TASK PROMPT: Filter these entries, keeping only lines that hold the word "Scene".

(Rows from a robot dataset)
◇ ◇ ◇ ◇
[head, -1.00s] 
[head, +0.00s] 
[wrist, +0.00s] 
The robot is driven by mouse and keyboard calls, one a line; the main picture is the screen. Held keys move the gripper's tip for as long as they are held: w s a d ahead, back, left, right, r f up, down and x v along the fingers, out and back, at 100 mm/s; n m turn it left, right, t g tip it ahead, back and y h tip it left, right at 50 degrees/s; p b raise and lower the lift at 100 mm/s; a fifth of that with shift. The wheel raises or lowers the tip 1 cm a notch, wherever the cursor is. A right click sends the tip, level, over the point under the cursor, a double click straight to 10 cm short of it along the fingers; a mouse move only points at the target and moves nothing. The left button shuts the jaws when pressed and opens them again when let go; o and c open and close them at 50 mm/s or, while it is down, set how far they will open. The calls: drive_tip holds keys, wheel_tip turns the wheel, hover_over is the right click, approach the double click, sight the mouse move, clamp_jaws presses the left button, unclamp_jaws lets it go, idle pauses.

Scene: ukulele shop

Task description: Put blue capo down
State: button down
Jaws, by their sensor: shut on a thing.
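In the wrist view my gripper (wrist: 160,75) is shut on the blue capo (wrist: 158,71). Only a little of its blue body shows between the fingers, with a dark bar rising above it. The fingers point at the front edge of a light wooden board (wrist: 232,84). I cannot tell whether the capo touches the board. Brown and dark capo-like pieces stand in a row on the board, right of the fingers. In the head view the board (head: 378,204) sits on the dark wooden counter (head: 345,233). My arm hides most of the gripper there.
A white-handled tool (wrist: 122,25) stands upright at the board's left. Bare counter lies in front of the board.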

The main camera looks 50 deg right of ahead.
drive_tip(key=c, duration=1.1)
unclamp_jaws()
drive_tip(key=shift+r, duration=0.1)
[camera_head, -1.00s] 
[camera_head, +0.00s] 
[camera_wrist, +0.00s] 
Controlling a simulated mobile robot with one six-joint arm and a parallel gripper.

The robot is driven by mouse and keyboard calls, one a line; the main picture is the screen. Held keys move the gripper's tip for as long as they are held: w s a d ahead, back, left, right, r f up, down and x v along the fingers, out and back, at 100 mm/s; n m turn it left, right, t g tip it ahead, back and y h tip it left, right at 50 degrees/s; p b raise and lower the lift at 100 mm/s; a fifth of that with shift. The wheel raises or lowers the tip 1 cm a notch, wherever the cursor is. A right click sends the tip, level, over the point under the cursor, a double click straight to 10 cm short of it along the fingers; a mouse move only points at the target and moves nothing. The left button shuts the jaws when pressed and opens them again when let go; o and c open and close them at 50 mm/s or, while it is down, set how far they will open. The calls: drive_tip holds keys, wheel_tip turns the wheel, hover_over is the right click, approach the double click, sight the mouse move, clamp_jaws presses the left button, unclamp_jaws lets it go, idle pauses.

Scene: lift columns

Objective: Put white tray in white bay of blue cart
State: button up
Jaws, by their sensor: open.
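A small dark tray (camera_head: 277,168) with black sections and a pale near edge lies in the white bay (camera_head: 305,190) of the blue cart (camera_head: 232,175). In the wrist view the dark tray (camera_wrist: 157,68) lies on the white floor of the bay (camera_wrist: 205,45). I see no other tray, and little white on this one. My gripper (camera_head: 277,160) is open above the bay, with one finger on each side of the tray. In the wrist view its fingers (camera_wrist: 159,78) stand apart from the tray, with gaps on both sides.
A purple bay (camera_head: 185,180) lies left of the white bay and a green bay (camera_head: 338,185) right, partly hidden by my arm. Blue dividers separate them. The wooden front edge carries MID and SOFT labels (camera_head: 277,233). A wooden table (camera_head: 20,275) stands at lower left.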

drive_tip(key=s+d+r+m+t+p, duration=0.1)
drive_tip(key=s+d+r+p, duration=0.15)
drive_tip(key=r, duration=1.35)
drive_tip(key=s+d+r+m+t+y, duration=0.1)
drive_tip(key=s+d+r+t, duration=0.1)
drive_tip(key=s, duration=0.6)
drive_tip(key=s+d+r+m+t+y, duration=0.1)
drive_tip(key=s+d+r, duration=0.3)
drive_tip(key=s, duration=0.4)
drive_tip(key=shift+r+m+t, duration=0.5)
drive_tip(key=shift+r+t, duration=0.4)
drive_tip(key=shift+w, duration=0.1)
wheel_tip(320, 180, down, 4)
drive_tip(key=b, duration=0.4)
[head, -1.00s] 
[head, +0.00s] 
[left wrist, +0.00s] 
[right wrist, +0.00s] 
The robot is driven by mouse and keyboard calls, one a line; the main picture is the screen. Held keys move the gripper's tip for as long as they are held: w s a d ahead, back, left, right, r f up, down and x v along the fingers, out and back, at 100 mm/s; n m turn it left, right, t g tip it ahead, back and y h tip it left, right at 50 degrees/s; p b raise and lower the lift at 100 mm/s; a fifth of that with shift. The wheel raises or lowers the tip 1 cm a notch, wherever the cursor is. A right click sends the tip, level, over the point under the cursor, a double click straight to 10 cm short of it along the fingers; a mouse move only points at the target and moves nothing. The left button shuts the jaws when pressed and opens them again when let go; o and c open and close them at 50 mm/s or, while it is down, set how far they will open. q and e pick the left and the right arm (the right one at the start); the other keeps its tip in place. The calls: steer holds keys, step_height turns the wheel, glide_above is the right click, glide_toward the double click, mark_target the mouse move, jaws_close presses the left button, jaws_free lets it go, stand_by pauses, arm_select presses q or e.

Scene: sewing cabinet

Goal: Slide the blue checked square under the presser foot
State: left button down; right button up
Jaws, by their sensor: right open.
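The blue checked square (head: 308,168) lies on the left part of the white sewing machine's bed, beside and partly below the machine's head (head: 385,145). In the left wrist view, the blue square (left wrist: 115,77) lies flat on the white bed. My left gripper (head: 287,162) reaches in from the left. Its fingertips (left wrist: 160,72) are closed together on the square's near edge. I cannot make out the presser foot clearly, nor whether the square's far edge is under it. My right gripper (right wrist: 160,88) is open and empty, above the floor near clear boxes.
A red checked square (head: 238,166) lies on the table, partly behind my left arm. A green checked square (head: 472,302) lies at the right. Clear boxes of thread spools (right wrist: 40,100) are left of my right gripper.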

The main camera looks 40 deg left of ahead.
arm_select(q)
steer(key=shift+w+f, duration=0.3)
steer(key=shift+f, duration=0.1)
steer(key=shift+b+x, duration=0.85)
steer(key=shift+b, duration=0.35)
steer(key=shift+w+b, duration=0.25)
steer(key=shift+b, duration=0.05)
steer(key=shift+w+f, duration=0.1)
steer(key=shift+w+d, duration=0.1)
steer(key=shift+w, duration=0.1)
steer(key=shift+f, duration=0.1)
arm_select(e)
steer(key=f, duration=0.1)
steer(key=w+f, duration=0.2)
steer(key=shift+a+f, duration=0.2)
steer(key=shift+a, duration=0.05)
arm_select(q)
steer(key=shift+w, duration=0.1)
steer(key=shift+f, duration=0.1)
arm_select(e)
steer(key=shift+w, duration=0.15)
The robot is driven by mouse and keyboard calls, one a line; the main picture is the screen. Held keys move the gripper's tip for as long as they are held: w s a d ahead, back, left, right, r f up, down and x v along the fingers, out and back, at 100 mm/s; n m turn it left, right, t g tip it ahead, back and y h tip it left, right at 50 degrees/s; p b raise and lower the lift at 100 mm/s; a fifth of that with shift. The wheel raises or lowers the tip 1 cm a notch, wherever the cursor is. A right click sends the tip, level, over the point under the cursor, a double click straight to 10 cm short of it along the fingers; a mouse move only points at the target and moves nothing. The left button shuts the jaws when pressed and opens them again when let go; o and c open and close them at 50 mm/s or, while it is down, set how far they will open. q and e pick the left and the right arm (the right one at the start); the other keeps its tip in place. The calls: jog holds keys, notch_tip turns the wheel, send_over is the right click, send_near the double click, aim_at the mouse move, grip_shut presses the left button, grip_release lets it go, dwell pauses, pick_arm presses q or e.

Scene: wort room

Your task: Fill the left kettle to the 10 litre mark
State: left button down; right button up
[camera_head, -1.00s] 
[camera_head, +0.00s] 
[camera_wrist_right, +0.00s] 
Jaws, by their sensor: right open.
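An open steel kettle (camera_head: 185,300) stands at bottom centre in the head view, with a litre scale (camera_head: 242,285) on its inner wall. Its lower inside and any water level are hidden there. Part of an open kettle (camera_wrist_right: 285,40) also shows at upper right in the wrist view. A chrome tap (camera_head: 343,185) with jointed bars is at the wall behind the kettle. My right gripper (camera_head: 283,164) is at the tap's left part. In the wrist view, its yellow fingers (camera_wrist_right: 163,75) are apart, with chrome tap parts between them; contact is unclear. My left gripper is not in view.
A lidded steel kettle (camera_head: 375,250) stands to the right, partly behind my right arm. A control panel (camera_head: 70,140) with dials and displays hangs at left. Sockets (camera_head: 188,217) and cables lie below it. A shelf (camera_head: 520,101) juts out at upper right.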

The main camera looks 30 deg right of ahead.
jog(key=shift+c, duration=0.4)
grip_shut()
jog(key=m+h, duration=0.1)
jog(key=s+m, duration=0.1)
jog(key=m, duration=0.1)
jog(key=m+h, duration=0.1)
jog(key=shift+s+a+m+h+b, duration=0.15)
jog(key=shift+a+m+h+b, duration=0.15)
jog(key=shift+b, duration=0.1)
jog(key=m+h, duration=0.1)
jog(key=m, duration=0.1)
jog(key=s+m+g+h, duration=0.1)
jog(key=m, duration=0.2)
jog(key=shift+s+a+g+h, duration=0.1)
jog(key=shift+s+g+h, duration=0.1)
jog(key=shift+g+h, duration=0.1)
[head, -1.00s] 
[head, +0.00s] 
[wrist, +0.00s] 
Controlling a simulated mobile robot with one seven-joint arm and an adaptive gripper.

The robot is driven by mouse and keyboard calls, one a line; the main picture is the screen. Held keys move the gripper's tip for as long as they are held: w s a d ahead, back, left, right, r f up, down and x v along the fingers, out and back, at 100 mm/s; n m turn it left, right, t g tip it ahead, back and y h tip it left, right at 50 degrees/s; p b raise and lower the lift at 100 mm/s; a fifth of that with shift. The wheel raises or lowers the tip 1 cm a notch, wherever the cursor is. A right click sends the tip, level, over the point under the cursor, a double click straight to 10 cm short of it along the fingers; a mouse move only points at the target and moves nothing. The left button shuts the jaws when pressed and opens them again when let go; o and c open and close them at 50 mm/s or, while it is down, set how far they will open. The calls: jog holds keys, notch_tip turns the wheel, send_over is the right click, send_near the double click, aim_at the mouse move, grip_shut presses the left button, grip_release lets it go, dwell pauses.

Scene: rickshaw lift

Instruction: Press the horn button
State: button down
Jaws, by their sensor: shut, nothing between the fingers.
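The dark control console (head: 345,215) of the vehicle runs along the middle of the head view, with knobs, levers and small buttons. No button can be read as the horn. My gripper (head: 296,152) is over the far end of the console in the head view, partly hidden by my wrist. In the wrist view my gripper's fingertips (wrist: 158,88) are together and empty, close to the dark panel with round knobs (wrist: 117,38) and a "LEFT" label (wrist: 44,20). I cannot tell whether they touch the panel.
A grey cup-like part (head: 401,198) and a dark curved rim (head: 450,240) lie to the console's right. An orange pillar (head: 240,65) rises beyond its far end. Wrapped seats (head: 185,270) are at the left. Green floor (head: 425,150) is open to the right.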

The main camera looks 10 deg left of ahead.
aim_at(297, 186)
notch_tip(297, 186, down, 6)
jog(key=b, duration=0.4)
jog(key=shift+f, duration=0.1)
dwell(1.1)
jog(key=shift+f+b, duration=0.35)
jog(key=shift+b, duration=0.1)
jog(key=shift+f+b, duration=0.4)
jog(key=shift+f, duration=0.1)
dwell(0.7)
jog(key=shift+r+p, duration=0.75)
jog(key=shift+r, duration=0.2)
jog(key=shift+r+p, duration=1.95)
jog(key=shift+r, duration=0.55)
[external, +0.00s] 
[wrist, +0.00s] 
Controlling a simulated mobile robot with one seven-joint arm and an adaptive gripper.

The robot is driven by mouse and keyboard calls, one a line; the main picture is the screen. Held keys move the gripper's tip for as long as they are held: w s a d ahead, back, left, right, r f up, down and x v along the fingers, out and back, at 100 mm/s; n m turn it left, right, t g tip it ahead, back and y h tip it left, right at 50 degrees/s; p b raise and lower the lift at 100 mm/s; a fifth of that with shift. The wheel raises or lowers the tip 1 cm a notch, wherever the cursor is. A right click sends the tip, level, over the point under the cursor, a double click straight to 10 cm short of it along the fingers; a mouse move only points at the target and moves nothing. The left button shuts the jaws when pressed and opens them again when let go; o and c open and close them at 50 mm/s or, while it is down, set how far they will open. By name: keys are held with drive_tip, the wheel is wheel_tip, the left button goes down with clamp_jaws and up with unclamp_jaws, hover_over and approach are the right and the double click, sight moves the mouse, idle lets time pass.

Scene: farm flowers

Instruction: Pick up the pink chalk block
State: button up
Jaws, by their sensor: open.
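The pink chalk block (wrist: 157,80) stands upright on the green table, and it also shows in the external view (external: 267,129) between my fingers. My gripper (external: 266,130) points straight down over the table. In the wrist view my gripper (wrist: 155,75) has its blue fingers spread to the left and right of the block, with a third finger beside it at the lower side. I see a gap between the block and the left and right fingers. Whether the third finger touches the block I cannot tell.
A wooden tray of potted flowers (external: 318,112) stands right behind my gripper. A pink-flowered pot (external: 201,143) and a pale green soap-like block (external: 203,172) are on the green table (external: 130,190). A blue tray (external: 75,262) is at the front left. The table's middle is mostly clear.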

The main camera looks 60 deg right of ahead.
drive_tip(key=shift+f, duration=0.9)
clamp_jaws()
◇ ◇ ◇ ◇
ANSWER FOR THE TASK:
Scene: ukulele shop
Scene: lift columns
Scene: sewing cabinet
Scene: wort room
Scene: rickshaw lift
Scene: farm flowers

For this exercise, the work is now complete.